Compare Mr Baker’s rant with what some real Conservative sages have said about the House of Commons. Walter Bagehot described it as “a great and open council”. Sir Henry Campbell-Bannerman said that it performed “the grand inquest on the nation”. Sir Sidney Lowe described it as “the visible centre, the working motor of our constitution”. “Take parliament out of the history of England”, Enoch Powell once said, “and that history itself becomes meaningless”. McCallum Scott, a Liberal MP, recalls bumping into Winston Churchill, then also a Liberal MP, when he was leaving the House of Commons one night in March 1917, a particularly fraught month in the history of the first world war:
[Churchill] called me into the Chamber to take a last look round. All was darkness except a ring of faint light all around under the Gallery. We could dimly see the Table but walls and roof were invisible. “look at it,” he said. “this little place is what makes the difference between us and Germany. It is in virtue of this that we shall muddle through to success and for lack of this Germany’s brilliant efficiency leads her to final destruction. This little room is the shrine of the world’s liberties.
The reason that Mr Baker can rant about bulldozing this shrine of the world’s liberties into the river is that he is not a Conservative.

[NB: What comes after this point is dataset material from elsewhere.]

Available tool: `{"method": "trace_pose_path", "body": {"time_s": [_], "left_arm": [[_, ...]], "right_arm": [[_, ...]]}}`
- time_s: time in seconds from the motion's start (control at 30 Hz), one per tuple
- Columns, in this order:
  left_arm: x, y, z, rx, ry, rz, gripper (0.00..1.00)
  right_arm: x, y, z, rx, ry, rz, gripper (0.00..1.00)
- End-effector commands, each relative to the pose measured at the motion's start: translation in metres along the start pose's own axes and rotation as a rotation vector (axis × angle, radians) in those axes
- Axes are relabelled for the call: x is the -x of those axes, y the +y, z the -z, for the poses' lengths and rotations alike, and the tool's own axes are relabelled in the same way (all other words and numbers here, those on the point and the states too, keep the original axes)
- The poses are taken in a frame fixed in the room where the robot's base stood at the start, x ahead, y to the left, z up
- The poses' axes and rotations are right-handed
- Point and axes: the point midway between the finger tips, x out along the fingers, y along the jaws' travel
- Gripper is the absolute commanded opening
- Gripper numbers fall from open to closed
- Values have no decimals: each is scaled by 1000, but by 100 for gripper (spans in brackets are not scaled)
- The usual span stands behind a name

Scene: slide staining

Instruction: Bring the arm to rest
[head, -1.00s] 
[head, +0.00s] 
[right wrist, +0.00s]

He is a Jacobin, an anarchist, a national populist, and a thoroughly dangerous person. Whether true Conservatives can save their party from such vandals is one of the great political issues of our time.
Correction (April 9th 2019): This piece previously stated that Margaret Thatcher was MP for Grantham. In fact, though Ms Thatcher came from Grantham, she was never its MP. This has been amended.